Francesc de Carreras-El País

Quizás el problema de Cataluña no esté en la esfera política sino en la esfera de la sociedad

Cada vez que se repasan los resultados de las elecciones catalanas del día 21 el desconcierto es mayor y la conclusión la misma: un país partido por la mitad. No es una división entre dos partidos, eso sería normal, un sistema bipartidista. Tampoco el bloques ideológicos derechas/izquierdas, más normal todavía. Lo específico y grave es que se trata de una división existencial: seguir formando parte de un Estado como es España o separarse y constituir un Estado distinto.

No es, por tanto, como tantas veces se dice, que Cataluña quiera separarse de España, lo cual sería más solucionable mediante acuerdos bilaterales, sino que, a grosso modo, una mitad de Cataluña quiere separarse de España y la otra mitad quiere seguir perteneciendo a ella. Si el Brexit es grave, y muchos británicos ahora ya se arrepienten, el Catalexit, desde todos los puntos de vista, infinitamente peor.

La gravedad se acentúa si vemos con un cierto detalle las fronteras divisivas. La costa es unionista, el interior secesionista; las grandes ciudades son unionistas, las más pequeñas y los pueblos rurales, son secesionistas; todo ello a grandes rasgos y con las excepciones que se quieran, pero es así.

 De las cuatro capitales de provincia, en tres la mayoría es unionista, y el partido triunfador nada menos que Ciudadanos. De la conurbación de Barcelona, todas los municipios han votado mayoritariamente unionista (el primer partido ha sido también Ciudadanos), a excepción de tres (Sant Cugat, San Just Desvern y Molins de Rei), no precisamente la más pobladas. De los diez barrios de Barcelona, en siete han ganado los unionistas (con Ciudadanos como primer partido). A primera vista, pues, dos Cataluñas: la industrial unionista y la rural separatista. Pero tampoco sería exacto porque ahí se cruza también el factor del origen: los de ocho apellidos catalanes y los que no. Aunque tampoco es exactamente así porque en ambos bandos hay de todo. En definitiva, una situación endiablada.
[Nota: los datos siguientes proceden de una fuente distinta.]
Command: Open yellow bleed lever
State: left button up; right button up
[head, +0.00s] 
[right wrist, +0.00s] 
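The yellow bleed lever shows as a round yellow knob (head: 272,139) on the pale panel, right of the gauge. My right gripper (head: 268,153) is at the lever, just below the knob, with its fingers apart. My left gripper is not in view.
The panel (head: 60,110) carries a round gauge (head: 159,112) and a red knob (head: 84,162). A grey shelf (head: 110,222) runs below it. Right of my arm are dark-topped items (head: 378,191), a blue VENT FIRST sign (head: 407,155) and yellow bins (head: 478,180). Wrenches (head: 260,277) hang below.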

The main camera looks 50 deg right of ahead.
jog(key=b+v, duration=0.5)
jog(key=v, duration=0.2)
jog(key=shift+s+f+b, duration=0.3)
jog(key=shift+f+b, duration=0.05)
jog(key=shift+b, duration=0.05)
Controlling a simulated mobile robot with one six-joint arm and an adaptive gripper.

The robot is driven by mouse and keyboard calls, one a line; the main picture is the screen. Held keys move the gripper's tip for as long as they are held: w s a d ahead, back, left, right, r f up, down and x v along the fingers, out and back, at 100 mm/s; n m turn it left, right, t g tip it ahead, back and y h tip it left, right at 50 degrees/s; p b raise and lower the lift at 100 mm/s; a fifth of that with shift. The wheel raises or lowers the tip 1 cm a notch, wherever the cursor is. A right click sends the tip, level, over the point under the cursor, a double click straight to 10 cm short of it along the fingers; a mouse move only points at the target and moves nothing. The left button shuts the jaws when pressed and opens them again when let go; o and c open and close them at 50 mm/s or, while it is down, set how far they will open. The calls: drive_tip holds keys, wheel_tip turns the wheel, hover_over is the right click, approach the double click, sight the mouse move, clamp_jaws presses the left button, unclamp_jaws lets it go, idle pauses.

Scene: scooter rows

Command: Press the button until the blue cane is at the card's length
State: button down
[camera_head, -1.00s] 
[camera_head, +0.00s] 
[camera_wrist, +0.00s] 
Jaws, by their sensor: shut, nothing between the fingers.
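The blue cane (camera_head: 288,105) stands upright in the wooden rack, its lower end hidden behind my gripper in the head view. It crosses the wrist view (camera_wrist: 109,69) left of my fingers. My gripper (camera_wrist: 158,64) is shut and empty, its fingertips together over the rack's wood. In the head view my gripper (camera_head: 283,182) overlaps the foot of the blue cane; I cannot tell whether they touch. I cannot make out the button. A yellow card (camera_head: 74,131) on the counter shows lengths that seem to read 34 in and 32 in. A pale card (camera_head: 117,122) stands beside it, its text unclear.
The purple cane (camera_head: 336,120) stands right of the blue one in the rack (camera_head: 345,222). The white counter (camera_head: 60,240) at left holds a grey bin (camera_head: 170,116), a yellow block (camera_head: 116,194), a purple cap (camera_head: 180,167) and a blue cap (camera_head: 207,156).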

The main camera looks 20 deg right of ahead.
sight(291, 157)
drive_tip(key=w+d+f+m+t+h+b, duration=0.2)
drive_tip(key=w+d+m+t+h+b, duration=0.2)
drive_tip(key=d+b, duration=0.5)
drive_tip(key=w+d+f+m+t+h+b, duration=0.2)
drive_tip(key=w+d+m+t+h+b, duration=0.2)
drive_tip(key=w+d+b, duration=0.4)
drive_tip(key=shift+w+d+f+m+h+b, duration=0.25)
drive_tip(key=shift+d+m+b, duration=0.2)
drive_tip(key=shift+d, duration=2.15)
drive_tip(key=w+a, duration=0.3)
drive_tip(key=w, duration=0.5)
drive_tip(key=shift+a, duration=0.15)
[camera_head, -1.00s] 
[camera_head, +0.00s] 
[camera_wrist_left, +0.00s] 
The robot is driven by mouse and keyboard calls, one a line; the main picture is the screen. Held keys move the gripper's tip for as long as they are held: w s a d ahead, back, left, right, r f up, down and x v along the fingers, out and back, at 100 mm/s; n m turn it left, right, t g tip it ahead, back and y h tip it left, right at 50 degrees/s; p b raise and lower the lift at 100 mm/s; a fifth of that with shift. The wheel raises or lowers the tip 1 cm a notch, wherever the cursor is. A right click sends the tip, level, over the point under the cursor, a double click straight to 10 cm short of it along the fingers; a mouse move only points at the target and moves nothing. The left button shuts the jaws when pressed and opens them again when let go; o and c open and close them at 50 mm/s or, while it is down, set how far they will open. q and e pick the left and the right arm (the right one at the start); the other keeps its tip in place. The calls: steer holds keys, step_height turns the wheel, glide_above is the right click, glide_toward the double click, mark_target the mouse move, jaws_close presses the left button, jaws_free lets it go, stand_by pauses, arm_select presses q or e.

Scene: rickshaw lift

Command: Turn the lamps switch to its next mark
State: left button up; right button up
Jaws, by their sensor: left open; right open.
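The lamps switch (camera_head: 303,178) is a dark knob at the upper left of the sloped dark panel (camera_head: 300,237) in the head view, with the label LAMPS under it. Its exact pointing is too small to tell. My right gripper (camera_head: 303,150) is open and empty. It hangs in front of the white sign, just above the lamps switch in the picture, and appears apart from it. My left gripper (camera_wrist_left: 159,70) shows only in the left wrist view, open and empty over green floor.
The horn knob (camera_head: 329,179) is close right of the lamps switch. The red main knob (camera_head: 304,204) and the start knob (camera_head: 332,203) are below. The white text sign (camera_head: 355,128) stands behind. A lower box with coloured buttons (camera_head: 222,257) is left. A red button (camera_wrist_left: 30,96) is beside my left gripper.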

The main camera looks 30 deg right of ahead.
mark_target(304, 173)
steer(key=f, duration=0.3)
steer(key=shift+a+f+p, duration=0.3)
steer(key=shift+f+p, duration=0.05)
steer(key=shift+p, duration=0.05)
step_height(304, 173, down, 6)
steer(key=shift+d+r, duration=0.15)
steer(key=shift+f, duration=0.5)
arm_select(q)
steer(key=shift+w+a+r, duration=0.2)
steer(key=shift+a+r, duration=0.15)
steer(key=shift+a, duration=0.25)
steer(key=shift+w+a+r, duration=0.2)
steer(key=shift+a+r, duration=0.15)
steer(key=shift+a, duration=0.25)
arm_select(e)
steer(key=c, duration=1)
Además, en estas elecciones nadie podía llevarse a engaños: los secesionistas sabían que sus dirigentes les habían mentido. No era verdad que una Cataluña como Estado separado seguiría en la Unión Europea, que su economía iría mejor, que muchos estados del mundo la admitirían en la sociedad internacional. Ya con pruebas, no con opiniones, aunque fueran fundadas, dos millones de catalanes votaron a partidos que les habían engañado y lo sabían: a Puigdemont no lo recibe nadie en Bruselas, 3000 empresas han cambiado de sede. A pesar de todo les votaron.

Por tanto, quizás el problema de Cataluña no está en la esfera de la política sino en la esfera de la sociedad. Es posible que por ahí, por el debate social, quepa buscar una salida. Aunque de momento nadie sabe cuál es.